To prove his point, Strayer played a video on his phone: a commercial that had been shot on the stage only a week earlier and now was almost completely ready for broadcast. Strayer said, "If you have a 30-second spot, and you need to be in five different locations, you can spend five days shooting or have a bunch of company moves in one day, or you can come into a place like this and shoot the commercial in one day."

It's a technology that Strayer said he wished he'd had when he was a struggling filmmaker in L.A., or when he directed his feature debut, Outlier, in his native Michigan. Volume technology was starting to take off, so he started pitching investors and, looking for a location, he settled on Austin. He explained, "With this technology, a big use case for it is commercial," he said, and since a substantial component of Austin's productions are for national campaigns, it seemed like the perfect location. Having soft-opened in February, the space has already hosted three projects, including music videos and commercials.

Stray Vista is just one of a new wave of studios opening in the Austin area over the next couple of years. In June 2021, Bastrop City Council approved an agreement with the team behind L.A.-based Line 204 Studios for Bastrop 552, a 546-acre mixed-use development that would be anchored around nearly 500,000 square feet of studio space, with supporting milling and office facilities. South of the city in nearby San Marcos, Hill Country Studios is planned to include 12 soundstages, totaling 310,000 square feet of studio space, plus 15 acres of backlot.

Austin is already a production hub: It has a top-tier crew base, and the surrounding area provides an incredible variety of exteriors, from desert to deep forest to big city to small towns. However, Austin Film Commission Executive Director Brian Gannon said, "Having that additional dedicated studio space is huge."

“To grow the industry, we need to fill the spaces that we have, but we also need new spaces.”   – Austin Film Commission Executive Director Brian Gannon

Two years ago, Gannon explained, "we had four shows going and we don't have four studios." He often has to work industrial real estate agents for unused warehouse space, and that's challenging, since leases for that kind of space are usually for 10 years, not a few months for a film or a year for a TV show. "It takes a certain kind of property owner who is prepared to work through that," Gannon said. For example, his office worked with Majestic Realty Co. to find space for HBO's Love & Death, and they found a new warehouse space that would be vacant for a year before it went into long lease. Gannon said, "To grow the industry, we need to fill the spaces that we have, but we also need new spaces."

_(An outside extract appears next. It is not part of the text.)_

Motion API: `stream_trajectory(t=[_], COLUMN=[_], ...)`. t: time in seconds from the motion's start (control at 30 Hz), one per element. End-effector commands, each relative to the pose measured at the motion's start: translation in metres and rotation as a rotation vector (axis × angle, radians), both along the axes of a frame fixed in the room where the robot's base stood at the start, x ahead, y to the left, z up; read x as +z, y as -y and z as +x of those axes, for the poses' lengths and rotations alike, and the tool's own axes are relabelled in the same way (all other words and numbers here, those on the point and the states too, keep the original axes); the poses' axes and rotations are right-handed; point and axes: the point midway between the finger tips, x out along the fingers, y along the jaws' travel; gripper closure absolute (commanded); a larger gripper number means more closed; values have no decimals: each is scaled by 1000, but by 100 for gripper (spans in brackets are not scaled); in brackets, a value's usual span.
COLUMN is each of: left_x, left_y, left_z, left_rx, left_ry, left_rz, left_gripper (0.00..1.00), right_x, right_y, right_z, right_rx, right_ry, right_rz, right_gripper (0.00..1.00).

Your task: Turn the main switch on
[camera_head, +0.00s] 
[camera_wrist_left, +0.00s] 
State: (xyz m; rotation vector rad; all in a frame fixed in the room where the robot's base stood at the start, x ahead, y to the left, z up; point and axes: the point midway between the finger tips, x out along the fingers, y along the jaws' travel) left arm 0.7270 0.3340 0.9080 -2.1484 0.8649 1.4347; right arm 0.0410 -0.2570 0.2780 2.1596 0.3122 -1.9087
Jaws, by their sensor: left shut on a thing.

And what space there is remains at a premium. Austin Studios normally holds its annual Texas Film Awards on the studio backlot (itself a converted airport); but this year, between the long-term lease of online entertainment behemoth Rooster Teeth and shooting for the CW's Walker, they had to go off-campus. That's good trouble for Austin Studios, but a sign of the premium on soundstages in the area, and these new developments will not just relieve that pressure but make the process of finding studio space a lot easier.

There are good signs from the Legislature that the state is finally getting behind film and TV production in Texas. First, Senate Finance Committee Chair Joan Huffman, R-Houston, filed Senate Bill 30, the draft supplemental budget: In it was a surprise proposal for an extra $100 million for the Texas Moving Image Industry Incentive Program, the state's rebate program for film, TV, commercial, and gaming productions. The sum is separate from whatever is proposed for the next biennium in the regular budget. It's no secret in the film and TV community that many projects were either leaving Texas or not even considering it as a location due to the TMIIIP fund being empty barely halfway through the biennium. If approved by lawmakers as part of the supplemental appropriation, this one-off boost could be available as early as April, making Texas even more attractive to productions that might start eying those new spaces. This proposal is supported by a raft of proposed TMIIIP reforms from both Republicans and Democrats that would open up the fund to more, and bigger, projects.

Secondly, and more directly tied to studio development, is House Bill 4051, filed by Rep. Craig Goldman, R-Ft. Worth. Texas has "media production development zones," in which new studios receive tax breaks during construction. Under Goldman's proposal, the minimum size for a community to be eligible for MPDZ status will drop from 250,000 to 100,000. According to Gannon, this is a sign that lawmakers understand that "production is happening around the state, not just in the large metropolitan areas." Most importantly, it reflects an understanding that "this is an industry that is creating jobs, and it's exporting Texas around the world."